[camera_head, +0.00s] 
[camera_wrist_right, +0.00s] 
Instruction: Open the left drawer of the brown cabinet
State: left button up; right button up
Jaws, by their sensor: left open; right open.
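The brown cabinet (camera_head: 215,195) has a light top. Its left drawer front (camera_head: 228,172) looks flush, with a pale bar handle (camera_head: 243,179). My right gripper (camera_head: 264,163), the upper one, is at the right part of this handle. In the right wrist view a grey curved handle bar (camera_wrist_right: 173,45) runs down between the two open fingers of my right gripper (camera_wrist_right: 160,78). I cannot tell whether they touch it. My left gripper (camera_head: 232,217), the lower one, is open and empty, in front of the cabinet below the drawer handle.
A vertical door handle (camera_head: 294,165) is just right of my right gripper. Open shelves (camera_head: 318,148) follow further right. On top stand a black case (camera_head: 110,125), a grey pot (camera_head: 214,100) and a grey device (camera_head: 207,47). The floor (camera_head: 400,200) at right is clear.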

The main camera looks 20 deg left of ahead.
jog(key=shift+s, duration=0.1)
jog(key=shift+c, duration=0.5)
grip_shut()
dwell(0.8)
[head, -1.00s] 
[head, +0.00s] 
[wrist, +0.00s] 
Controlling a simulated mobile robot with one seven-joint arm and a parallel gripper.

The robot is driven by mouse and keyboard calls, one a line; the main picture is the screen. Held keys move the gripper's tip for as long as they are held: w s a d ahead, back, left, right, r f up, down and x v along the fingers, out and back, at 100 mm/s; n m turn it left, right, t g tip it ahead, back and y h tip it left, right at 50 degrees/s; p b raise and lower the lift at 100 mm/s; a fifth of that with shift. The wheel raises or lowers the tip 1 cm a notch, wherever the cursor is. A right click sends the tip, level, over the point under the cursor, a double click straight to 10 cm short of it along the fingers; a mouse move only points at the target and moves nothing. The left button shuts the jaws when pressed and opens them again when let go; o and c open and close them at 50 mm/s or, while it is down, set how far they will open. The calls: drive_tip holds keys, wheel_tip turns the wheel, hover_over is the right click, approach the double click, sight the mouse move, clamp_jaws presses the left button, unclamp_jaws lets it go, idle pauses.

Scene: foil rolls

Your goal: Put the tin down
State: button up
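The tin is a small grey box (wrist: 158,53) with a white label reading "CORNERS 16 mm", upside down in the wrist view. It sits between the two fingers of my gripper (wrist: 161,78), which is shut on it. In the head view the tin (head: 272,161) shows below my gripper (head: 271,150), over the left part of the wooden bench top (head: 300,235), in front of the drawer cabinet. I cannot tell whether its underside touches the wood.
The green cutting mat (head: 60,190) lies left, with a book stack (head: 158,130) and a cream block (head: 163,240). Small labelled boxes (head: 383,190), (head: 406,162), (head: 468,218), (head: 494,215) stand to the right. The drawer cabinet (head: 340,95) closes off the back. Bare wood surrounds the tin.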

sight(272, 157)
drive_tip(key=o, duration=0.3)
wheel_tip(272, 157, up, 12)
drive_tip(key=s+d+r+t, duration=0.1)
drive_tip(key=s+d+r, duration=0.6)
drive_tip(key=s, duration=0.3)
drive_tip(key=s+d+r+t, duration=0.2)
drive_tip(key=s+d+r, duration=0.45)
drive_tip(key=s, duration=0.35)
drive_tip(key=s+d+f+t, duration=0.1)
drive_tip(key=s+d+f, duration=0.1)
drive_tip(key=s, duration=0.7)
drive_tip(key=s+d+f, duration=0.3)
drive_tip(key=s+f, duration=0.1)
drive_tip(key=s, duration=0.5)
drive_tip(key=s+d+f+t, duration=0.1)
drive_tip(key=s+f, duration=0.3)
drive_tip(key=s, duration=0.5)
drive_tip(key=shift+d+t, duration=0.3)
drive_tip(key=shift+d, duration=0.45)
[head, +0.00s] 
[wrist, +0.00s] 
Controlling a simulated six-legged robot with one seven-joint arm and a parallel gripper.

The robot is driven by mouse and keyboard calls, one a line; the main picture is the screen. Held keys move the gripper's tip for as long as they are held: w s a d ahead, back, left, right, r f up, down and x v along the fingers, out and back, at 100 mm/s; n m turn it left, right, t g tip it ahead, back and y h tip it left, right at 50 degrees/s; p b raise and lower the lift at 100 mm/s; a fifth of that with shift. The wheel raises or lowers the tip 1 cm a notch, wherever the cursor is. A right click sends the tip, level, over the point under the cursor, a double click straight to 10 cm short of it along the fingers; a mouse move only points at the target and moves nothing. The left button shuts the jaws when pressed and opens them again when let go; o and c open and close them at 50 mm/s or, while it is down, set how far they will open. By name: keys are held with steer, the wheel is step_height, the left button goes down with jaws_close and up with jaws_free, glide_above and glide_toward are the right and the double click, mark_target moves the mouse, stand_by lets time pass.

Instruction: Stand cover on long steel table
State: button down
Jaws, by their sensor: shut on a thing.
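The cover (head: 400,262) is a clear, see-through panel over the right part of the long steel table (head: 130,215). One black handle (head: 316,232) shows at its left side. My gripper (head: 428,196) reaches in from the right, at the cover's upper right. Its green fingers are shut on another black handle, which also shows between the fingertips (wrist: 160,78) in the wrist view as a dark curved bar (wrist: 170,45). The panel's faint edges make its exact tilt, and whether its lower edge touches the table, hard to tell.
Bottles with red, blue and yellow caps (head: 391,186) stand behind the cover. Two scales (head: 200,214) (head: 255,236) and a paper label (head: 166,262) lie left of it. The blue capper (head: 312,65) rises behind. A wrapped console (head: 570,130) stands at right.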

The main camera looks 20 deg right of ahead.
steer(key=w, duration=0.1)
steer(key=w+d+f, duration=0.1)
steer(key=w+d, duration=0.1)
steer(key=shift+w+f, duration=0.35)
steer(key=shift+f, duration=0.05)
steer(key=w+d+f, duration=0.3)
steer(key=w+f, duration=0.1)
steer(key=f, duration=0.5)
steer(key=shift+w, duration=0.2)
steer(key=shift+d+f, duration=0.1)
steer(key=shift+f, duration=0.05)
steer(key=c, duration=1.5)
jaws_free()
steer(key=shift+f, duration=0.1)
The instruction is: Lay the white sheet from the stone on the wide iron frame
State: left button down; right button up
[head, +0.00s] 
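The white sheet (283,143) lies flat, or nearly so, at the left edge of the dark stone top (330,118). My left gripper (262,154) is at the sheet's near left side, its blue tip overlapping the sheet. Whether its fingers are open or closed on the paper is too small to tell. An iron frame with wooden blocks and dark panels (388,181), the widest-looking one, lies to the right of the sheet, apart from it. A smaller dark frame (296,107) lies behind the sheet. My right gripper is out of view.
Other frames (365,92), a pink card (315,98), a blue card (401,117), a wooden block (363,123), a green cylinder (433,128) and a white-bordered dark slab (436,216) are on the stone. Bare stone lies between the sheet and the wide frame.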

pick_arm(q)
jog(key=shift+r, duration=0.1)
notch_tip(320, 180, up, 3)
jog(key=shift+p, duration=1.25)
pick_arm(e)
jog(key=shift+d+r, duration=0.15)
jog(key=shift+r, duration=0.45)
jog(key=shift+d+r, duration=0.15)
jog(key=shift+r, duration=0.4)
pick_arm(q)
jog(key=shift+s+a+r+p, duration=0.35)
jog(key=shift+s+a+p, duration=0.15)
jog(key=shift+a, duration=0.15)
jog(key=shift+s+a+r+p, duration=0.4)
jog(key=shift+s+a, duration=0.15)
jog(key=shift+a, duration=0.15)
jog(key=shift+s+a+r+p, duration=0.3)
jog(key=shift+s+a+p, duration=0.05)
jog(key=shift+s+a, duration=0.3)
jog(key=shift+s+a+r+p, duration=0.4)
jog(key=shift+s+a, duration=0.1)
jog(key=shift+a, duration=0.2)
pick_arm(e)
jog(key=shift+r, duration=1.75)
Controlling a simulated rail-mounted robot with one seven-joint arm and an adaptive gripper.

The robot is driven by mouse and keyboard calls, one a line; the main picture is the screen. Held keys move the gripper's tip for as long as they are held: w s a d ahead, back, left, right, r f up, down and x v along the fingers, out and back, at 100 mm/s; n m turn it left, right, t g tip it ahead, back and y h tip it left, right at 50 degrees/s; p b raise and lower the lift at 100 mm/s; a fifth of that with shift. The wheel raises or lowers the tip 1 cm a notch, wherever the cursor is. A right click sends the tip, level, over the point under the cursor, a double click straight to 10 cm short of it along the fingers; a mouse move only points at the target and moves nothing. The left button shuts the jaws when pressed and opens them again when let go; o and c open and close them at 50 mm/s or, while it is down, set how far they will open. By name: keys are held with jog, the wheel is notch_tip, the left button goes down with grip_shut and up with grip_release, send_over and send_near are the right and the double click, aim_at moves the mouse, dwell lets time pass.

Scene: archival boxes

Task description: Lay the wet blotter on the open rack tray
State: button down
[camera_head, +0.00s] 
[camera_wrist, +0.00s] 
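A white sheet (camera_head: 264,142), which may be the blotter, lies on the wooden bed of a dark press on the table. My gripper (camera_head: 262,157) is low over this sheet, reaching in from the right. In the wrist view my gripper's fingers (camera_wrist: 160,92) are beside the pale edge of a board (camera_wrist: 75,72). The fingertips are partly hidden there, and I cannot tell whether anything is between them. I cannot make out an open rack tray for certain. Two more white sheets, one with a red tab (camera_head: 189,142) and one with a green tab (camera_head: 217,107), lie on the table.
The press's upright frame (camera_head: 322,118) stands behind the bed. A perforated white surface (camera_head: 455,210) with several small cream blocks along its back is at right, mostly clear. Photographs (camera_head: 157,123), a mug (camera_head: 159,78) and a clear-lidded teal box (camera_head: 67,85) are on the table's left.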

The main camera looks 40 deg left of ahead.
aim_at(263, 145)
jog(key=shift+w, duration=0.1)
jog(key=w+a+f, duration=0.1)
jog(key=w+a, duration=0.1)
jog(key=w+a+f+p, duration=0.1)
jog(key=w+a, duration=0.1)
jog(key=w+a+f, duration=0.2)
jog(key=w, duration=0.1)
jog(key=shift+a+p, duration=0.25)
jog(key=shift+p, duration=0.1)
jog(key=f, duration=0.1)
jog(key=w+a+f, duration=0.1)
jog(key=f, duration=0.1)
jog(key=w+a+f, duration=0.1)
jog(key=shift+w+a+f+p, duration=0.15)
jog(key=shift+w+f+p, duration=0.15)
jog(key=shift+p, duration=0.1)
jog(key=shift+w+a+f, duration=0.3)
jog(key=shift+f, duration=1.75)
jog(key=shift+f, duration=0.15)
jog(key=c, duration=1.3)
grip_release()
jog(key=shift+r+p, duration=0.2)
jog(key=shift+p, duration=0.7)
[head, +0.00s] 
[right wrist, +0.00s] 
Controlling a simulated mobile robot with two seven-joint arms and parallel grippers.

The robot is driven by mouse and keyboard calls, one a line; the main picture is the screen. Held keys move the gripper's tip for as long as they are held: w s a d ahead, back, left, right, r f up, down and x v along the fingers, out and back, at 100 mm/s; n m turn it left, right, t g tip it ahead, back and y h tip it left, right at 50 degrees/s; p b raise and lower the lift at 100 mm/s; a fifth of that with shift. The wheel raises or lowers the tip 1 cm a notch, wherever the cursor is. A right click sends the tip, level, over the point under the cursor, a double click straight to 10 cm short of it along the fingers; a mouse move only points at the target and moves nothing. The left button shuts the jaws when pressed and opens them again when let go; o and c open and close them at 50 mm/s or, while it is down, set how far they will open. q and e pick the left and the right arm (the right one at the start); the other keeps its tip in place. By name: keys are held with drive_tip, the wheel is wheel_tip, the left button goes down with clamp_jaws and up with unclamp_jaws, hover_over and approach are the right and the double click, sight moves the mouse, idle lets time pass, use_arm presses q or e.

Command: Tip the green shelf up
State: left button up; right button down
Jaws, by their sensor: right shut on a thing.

▸ **DIRECTIVE**
The answer should consist of the lines from the first line of the entries through the line with "Controlling a simulated mobile robot with one", copied exactly.

▸ **EXERCISE OUTPUT**
[camera_head, +0.00s] 
[camera_wrist_right, +0.00s] 
Instruction: Open the left drawer of the brown cabinet
State: left button up; right button up
Jaws, by their sensor: left open; right open.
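The brown cabinet (camera_head: 215,195) has a light top. Its left drawer front (camera_head: 228,172) looks flush, with a pale bar handle (camera_head: 243,179). My right gripper (camera_head: 264,163), the upper one, is at the right part of this handle. In the right wrist view a grey curved handle bar (camera_wrist_right: 173,45) runs down between the two open fingers of my right gripper (camera_wrist_right: 160,78). I cannot tell whether they touch it. My left gripper (camera_head: 232,217), the lower one, is open and empty, in front of the cabinet below the drawer handle.
A vertical door handle (camera_head: 294,165) is just right of my right gripper. Open shelves (camera_head: 318,148) follow further right. On top stand a black case (camera_head: 110,125), a grey pot (camera_head: 214,100) and a grey device (camera_head: 207,47). The floor (camera_head: 400,200) at right is clear.

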The main camera looks 20 deg left of ahead.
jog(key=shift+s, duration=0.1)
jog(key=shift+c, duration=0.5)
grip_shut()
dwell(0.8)
[head, -1.00s] 
[head, +0.00s] 
[wrist, +0.00s] 
Controlling a simulated mobile robot with one seven-joint arm and a parallel gripper.

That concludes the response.